Amid such chaos, it is hard to believe that Aung’s 12 collective years of imprisonment have all come about as a result of peaceful and non-violent protests. His first arrest came when the government tried to confiscate lands from the Rohingyas, which Aung protested by drafting and submitting a legal petition. It was for this act that he was in captivity for two years, not released until fellow inmates destroyed the prison itself during a mass demonstration in 1988.
Decades and nearly a dozen internments later, Aung refuses to relinquish hope for his community, working tirelessly to improve educational opportunities for his people – both young and old.

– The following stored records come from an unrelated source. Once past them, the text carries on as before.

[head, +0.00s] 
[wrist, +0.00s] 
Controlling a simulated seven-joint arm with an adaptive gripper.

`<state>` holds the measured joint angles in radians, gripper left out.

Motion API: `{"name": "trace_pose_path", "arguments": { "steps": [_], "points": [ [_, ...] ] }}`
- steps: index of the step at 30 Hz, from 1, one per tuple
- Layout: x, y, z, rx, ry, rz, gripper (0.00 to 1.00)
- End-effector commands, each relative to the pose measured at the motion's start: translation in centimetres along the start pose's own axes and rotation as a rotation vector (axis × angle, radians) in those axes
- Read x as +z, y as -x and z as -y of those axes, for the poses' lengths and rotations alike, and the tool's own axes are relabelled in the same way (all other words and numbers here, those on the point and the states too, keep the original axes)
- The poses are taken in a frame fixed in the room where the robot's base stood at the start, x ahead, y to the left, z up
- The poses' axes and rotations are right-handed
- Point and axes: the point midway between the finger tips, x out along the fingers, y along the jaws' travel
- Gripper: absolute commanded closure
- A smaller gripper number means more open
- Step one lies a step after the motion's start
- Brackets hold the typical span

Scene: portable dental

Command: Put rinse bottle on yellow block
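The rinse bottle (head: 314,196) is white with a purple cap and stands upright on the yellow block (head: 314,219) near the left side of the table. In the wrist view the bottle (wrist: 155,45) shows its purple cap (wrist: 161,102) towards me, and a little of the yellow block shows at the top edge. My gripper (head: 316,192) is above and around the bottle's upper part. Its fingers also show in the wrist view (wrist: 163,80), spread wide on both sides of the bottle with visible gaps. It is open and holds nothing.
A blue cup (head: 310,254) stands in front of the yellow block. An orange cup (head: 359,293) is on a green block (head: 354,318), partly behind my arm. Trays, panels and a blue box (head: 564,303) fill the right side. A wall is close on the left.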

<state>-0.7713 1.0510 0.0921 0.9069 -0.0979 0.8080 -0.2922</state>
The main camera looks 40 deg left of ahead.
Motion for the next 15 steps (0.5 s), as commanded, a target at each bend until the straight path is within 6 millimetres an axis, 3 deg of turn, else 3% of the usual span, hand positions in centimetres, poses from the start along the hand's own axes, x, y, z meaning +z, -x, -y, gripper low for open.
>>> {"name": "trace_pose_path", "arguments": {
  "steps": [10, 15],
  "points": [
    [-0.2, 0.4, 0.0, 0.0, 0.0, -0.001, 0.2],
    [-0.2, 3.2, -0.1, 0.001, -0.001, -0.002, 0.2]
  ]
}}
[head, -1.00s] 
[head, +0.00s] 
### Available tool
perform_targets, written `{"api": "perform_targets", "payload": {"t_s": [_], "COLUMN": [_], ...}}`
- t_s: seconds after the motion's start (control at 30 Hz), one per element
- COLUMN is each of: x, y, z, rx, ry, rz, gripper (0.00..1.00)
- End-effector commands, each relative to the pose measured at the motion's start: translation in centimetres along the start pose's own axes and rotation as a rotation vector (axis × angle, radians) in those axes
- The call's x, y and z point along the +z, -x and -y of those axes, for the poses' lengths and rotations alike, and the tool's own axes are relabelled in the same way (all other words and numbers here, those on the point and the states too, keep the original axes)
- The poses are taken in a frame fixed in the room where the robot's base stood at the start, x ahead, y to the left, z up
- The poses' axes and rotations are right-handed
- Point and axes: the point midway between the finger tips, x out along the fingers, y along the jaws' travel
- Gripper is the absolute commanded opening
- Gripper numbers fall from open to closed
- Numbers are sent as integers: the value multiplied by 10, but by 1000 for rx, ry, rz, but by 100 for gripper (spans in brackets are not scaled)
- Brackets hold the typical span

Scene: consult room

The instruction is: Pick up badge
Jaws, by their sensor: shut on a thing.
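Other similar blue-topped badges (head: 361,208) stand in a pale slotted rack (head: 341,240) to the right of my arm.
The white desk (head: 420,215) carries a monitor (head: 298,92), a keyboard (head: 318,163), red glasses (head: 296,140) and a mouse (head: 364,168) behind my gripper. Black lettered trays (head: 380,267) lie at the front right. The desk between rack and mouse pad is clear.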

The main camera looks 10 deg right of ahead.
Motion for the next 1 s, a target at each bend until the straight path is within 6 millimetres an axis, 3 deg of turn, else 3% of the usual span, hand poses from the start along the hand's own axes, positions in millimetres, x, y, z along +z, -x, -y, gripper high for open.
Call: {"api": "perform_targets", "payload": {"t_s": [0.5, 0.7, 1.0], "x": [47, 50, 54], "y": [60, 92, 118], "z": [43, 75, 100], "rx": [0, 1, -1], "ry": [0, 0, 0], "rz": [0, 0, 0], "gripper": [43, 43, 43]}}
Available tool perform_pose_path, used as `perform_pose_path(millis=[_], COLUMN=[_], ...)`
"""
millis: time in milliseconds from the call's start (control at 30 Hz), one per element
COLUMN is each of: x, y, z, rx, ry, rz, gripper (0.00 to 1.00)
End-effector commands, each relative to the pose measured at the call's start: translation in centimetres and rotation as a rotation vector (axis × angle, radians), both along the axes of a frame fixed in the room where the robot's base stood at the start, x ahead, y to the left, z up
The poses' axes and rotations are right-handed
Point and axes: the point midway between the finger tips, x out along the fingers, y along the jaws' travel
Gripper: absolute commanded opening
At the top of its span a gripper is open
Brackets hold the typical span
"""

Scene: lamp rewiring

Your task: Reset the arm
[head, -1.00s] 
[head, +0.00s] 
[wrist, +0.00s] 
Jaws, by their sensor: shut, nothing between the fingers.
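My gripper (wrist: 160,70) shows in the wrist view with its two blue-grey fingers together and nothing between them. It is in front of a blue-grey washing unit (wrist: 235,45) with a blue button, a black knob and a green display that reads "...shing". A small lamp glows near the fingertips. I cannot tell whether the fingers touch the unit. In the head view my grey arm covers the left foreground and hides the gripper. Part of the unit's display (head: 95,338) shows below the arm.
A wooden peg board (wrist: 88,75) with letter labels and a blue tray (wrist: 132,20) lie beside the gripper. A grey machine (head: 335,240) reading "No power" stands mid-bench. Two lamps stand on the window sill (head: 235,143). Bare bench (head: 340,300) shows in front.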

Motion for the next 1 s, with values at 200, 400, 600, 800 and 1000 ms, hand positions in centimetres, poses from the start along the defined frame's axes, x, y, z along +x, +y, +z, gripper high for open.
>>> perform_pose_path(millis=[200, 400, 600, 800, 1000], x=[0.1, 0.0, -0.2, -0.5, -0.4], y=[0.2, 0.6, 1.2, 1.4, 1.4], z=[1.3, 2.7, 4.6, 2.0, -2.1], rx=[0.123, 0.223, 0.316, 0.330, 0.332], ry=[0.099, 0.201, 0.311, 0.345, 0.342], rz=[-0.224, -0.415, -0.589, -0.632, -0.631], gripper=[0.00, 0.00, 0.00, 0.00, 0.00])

The obstacles he has encountered are numerous and burdensome: from salaries for teachers, furniture for schools and basic means of transportation. Nonetheless, he perseveres.
Aung’s fight for education is fueled by his foreshadowing of imminent harm – to allow the government to deny his people’s education allows them to discriminate against the Rohingyas.
“The authorities have been trying to make all the Muslims illiterate to become poorer. It is their policy to make the people illiterate, so that they can accuse uneducated Muslims of being immigrants from Bangladesh,” he explains. “[Without education], the people are afraid to ask any questions about their rights.”
As difficult as this work is on Aung, it may take an even greater toll on his family – left with little to eat and nowhere to stay during his time in prison. “My children did not have enough clothes, books, other materials and even umbrellas to go to the school,” he recalls.
But the plight of his people drives Aung to continue his thankless work. And he sees education as the key to breaking the cycle of abuse.
“We primarily need more teachers for education and facilities to improve the health care sector,” Aung notes. “500 to 1,000 people could die every year without a good health care system, but the whole community would die within a few years without good education.”